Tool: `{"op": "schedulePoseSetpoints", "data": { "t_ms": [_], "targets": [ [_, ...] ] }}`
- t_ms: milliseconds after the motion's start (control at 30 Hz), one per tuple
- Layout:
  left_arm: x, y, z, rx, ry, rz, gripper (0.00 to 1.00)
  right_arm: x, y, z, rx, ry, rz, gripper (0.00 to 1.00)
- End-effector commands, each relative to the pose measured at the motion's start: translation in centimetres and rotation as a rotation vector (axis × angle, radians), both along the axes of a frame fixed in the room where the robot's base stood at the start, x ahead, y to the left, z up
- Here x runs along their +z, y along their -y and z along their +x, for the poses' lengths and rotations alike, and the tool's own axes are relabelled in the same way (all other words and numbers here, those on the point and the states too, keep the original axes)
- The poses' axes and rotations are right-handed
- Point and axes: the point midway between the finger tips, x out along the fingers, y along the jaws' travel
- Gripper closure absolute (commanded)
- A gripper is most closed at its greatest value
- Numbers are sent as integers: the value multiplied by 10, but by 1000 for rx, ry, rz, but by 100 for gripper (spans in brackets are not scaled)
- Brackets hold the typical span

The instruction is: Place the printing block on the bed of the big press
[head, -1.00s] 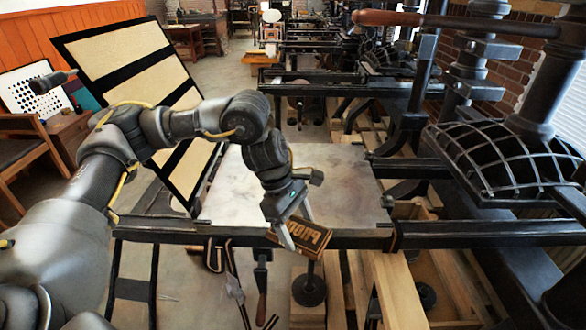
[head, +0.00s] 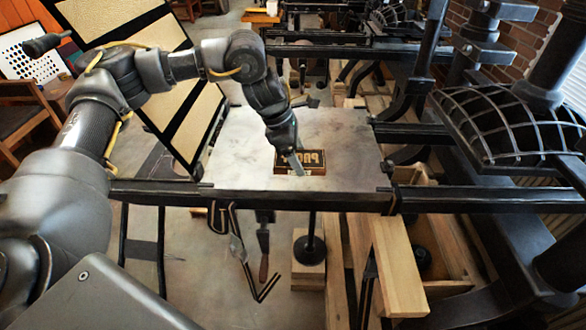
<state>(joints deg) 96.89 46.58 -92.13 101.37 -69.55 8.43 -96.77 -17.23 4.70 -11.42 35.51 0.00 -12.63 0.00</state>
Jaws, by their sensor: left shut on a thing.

**Your task:**
Omit each picture, then return all of the listing exactly as it stands.

**Correct answer:**
Tool: `{"op": "schedulePoseSetpoints", "data": { "t_ms": [_], "targets": [ [_, ...] ] }}`
- t_ms: milliseconds after the motion's start (control at 30 Hz), one per tuple
- Layout:
  left_arm: x, y, z, rx, ry, rz, gripper (0.00 to 1.00)
  right_arm: x, y, z, rx, ry, rz, gripper (0.00 to 1.00)
- End-effector commands, each relative to the pose measured at the motion's start: translation in centimetres and rotation as a rotation vector (axis × angle, radians), both along the axes of a frame fixed in the room where the robot's base stood at the start, x ahead, y to the left, z up
- Here x runs along their +z, y along their -y and z along their +x, for the poses' lengths and rotations alike, and the tool's own axes are relabelled in the same way (all other words and numbers here, those on the point and the states too, keep the original axes)
- The poses' axes and rotations are right-handed
- Point and axes: the point midway between the finger tips, x out along the fingers, y along the jaws' travel
- Gripper closure absolute (commanded)
- A gripper is most closed at its greatest value
- Numbers are sent as integers: the value multiplied by 10, but by 1000 for rx, ry, rz, but by 100 for gripper (spans in brackets are not scaled)
- Brackets hold the typical span

The instruction is: Place the printing block on the bed of the big press
[head, -1.00s] 
[head, +0.00s] 
<state>(joints deg) 96.89 46.58 -92.13 101.37 -69.55 8.43 -96.77 -17.23 4.70 -11.42 35.51 0.00 -12.63 0.00</state>
Jaws, by their sensor: left shut on a thing.

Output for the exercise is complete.